Your instructions | Wherever the string "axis" appears, copy the whole line.

Data provided |

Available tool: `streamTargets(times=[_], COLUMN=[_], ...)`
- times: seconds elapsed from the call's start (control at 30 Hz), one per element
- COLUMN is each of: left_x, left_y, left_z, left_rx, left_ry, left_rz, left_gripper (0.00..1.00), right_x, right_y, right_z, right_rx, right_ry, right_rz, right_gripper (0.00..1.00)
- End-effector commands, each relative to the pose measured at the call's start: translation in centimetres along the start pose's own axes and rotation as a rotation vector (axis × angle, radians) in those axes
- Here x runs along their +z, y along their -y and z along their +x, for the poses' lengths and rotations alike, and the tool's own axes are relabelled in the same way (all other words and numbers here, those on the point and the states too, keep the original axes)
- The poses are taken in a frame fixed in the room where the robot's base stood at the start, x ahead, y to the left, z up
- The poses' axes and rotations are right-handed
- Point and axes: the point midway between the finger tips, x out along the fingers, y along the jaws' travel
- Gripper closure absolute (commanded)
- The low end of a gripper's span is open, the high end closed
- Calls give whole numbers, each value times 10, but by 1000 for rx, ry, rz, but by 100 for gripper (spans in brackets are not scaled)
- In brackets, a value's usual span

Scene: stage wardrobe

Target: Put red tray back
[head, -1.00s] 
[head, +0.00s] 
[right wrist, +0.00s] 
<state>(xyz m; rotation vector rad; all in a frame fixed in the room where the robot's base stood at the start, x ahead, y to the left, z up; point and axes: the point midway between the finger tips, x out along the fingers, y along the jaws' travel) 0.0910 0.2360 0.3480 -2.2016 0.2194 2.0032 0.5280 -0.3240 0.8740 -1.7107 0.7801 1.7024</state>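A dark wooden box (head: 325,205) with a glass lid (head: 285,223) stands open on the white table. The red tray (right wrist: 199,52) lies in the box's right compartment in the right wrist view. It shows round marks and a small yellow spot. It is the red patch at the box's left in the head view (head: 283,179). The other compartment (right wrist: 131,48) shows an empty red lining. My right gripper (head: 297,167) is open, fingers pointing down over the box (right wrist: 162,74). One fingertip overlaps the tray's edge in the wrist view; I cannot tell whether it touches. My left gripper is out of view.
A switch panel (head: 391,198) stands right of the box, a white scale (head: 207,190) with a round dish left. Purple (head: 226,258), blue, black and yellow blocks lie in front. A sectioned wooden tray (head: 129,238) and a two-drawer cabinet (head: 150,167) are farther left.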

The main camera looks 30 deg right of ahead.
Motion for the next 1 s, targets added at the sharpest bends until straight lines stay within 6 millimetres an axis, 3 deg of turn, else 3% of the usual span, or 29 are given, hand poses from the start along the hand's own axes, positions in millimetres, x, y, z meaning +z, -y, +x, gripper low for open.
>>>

Answer in full |
- End-effector commands, each relative to the pose measured at the call's start: translation in centimetres along the start pose's own axes and rotation as a rotation vector (axis × angle, radians) in those axes
Motion for the next 1 s, targets added at the sharpest bends until straight lines stay within 6 millimetres an axis, 3 deg of turn, else 3% of the usual span, or 29 are given, hand poses from the start along the hand's own axes, positions in millimetres, x, y, z meaning +z, -y, +x, gripper low for open.

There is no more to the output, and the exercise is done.